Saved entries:

::::::

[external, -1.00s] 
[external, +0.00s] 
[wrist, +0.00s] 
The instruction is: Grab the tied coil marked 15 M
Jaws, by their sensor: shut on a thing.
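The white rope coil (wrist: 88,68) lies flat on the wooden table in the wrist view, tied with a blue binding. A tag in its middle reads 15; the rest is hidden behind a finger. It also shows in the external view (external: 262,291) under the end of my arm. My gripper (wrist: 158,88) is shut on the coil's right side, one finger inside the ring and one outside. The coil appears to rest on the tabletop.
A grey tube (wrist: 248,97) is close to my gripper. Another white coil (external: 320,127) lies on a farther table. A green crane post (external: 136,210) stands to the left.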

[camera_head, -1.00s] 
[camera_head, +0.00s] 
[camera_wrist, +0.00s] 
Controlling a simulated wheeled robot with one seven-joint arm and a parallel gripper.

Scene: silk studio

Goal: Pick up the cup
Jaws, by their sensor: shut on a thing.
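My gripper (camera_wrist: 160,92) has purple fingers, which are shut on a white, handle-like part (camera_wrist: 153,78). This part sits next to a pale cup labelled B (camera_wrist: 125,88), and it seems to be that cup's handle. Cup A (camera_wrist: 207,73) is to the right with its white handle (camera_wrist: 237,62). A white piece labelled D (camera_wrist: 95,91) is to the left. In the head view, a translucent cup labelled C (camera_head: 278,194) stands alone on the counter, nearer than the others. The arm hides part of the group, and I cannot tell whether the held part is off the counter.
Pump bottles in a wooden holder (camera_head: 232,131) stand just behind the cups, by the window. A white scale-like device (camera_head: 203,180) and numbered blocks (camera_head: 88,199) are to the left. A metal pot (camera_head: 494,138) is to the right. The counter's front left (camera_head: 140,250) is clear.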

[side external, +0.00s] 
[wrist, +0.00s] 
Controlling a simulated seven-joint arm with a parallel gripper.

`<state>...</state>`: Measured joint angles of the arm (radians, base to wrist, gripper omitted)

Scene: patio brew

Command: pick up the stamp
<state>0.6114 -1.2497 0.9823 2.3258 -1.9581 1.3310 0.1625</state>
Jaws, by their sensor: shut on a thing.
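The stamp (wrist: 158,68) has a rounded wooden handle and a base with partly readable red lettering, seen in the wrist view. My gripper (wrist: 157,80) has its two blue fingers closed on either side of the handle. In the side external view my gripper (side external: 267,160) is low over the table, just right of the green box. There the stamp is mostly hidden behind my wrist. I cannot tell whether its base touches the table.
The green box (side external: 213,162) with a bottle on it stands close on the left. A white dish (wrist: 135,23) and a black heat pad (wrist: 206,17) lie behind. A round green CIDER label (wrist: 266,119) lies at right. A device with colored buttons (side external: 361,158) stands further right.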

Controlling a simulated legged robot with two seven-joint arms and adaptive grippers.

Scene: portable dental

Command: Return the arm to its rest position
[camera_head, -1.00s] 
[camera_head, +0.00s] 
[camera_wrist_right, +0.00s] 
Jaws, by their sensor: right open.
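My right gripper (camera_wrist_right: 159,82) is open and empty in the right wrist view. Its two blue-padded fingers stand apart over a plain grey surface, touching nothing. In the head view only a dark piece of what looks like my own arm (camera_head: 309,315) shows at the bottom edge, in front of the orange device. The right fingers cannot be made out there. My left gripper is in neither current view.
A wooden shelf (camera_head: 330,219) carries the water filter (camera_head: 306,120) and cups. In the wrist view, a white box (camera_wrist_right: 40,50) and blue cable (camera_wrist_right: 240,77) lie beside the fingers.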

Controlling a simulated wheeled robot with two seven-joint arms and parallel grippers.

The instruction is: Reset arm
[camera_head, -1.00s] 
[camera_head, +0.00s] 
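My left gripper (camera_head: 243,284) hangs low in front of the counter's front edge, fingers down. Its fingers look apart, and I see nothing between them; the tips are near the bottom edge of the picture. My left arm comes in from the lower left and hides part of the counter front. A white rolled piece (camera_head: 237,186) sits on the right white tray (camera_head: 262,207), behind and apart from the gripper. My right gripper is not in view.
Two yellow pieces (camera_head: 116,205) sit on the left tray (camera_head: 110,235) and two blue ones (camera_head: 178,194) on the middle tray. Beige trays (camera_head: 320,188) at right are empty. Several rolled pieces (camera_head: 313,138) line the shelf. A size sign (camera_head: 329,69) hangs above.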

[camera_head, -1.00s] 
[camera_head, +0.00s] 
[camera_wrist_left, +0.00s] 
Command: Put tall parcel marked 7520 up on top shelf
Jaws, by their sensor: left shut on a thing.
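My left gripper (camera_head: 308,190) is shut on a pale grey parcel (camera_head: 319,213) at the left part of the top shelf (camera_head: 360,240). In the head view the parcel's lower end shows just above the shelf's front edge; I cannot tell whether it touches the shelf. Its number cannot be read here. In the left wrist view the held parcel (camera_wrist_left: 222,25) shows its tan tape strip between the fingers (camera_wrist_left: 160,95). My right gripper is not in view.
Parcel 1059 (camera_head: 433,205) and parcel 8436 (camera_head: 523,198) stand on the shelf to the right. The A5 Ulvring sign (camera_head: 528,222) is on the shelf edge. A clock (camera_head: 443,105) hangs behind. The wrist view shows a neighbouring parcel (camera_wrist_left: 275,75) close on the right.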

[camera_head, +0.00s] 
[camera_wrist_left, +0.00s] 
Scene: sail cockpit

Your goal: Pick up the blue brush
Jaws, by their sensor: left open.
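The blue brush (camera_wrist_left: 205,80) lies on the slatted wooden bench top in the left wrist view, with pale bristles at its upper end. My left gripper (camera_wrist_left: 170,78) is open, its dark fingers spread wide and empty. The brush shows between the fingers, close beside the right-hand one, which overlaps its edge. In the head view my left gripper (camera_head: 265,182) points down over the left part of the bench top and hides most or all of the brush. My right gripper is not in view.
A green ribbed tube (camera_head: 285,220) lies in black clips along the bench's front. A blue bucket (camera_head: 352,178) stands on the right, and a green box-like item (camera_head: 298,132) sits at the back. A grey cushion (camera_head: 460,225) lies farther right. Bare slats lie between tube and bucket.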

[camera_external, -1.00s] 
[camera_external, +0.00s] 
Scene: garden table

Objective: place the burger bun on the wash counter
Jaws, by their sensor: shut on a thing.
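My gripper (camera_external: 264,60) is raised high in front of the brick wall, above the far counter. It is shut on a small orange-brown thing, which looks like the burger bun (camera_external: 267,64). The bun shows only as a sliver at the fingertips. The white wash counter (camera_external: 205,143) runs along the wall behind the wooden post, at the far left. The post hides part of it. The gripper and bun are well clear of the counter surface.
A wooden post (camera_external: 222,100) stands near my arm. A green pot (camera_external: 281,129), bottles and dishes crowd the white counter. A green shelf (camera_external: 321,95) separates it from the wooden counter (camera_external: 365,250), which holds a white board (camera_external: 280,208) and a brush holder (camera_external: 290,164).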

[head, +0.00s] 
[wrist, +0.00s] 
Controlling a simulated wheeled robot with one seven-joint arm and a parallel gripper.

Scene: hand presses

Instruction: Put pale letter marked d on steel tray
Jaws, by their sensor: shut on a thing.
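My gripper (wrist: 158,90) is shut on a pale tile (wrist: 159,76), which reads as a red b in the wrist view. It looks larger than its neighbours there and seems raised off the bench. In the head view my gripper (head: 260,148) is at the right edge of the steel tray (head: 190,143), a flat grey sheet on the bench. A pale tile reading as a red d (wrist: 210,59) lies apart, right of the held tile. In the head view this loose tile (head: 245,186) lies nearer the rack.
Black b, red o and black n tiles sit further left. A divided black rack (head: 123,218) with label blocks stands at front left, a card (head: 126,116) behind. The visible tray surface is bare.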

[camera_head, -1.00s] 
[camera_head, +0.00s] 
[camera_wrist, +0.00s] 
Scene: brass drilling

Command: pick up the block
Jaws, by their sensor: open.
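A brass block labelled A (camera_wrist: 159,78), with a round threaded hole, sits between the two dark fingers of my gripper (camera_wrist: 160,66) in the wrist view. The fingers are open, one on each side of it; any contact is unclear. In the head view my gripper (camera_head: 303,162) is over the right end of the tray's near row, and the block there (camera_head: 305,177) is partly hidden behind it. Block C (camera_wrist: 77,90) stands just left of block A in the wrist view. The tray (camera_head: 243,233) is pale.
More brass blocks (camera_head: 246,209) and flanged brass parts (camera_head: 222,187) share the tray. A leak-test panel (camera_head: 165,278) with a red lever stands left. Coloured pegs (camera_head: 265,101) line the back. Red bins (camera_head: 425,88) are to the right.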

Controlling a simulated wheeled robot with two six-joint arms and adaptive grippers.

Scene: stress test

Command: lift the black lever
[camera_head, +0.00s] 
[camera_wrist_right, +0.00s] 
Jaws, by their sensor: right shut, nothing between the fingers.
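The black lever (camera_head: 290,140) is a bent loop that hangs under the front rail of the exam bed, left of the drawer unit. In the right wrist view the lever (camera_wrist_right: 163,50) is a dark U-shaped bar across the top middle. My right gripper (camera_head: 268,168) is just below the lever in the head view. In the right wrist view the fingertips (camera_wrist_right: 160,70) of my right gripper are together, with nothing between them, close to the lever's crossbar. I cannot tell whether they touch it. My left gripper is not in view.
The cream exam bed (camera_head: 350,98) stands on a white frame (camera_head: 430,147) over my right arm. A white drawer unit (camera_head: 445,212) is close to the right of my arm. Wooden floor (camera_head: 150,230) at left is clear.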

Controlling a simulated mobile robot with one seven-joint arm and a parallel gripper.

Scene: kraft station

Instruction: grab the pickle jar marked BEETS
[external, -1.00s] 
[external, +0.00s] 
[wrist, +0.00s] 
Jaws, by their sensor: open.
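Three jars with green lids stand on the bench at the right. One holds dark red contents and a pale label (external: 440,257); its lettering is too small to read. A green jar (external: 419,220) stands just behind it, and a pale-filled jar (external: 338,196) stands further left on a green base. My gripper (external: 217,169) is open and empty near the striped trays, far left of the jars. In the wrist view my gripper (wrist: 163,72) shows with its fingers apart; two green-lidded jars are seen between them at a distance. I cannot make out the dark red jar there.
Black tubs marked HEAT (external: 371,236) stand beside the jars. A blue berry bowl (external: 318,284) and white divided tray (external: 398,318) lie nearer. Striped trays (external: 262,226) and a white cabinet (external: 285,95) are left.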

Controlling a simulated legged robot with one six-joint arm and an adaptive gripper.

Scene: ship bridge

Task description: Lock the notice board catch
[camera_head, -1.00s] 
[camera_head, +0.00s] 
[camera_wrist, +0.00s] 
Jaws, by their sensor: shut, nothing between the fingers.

::::::

_Stated goal_. Output exactly the leading lines of the data, up to and including the line marked by "The instruction is: Grab".

_Solved exercise_.
[external, -1.00s] 
[external, +0.00s] 
[wrist, +0.00s] 
The instruction is: Grab the tied coil marked 15 M

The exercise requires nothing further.